DATA LINES

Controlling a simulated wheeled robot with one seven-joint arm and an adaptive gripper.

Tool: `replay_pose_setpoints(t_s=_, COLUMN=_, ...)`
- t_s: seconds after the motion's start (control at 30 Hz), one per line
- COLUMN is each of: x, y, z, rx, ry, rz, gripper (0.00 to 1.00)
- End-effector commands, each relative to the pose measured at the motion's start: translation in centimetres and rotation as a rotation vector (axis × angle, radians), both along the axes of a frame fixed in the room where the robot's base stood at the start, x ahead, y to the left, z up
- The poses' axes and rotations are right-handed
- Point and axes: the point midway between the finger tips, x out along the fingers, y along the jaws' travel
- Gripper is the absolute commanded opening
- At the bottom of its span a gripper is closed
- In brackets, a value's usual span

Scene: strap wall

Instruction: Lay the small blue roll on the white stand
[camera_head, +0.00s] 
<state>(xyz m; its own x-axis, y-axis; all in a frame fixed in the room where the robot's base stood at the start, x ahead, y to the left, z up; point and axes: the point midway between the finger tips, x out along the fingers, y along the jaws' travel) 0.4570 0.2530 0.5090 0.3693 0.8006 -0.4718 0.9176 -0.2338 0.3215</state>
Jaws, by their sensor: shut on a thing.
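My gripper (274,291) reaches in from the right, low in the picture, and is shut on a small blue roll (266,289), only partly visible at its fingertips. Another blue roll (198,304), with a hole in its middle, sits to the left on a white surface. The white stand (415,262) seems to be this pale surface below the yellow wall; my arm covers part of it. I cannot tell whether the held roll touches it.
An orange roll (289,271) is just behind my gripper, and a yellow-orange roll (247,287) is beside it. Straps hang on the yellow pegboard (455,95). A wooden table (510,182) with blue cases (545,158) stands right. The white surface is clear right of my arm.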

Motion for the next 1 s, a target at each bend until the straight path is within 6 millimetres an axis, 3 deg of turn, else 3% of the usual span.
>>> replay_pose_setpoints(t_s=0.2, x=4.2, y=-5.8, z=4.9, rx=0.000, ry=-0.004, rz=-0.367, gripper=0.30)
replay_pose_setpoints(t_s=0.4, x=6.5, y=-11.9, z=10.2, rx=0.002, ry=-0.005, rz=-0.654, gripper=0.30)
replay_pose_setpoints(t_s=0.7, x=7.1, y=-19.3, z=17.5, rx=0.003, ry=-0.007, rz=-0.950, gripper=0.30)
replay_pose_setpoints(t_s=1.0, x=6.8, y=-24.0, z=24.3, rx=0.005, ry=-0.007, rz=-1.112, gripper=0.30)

WHAT IS EXPECTED
Copy out the material above in its entirety. Every detail must match.

THE COMPLETED TASK
Controlling a simulated wheeled robot with one seven-joint arm and an adaptive gripper.

Tool: `replay_pose_setpoints(t_s=_, COLUMN=_, ...)`
- t_s: seconds after the motion's start (control at 30 Hz), one per line
- COLUMN is each of: x, y, z, rx, ry, rz, gripper (0.00 to 1.00)
- End-effector commands, each relative to the pose measured at the motion's start: translation in centimetres and rotation as a rotation vector (axis × angle, radians), both along the axes of a frame fixed in the room where the robot's base stood at the start, x ahead, y to the left, z up
- The poses' axes and rotations are right-handed
- Point and axes: the point midway between the finger tips, x out along the fingers, y along the jaws' travel
- Gripper is the absolute commanded opening
- At the bottom of its span a gripper is closed
- In brackets, a value's usual span

Scene: strap wall

Instruction: Lay the small blue roll on the white stand
[camera_head, +0.00s] 
<state>(xyz m; its own x-axis, y-axis; all in a frame fixed in the room where the robot's base stood at the start, x ahead, y to the left, z up; point and axes: the point midway between the finger tips, x out along the fingers, y along the jaws' travel) 0.4570 0.2530 0.5090 0.3693 0.8006 -0.4718 0.9176 -0.2338 0.3215</state>
Jaws, by their sensor: shut on a thing.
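My gripper (274,291) reaches in from the right, low in the picture, and is shut on a small blue roll (266,289), only partly visible at its fingertips. Another blue roll (198,304), with a hole in its middle, sits to the left on a white surface. The white stand (415,262) seems to be this pale surface below the yellow wall; my arm covers part of it. I cannot tell whether the held roll touches it.
An orange roll (289,271) is just behind my gripper, and a yellow-orange roll (247,287) is beside it. Straps hang on the yellow pegboard (455,95). A wooden table (510,182) with blue cases (545,158) stands right. The white surface is clear right of my arm.

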Motion for the next 1 s, a target at each bend until the straight path is within 6 millimetres an axis, 3 deg of turn, else 3% of the usual span.
>>> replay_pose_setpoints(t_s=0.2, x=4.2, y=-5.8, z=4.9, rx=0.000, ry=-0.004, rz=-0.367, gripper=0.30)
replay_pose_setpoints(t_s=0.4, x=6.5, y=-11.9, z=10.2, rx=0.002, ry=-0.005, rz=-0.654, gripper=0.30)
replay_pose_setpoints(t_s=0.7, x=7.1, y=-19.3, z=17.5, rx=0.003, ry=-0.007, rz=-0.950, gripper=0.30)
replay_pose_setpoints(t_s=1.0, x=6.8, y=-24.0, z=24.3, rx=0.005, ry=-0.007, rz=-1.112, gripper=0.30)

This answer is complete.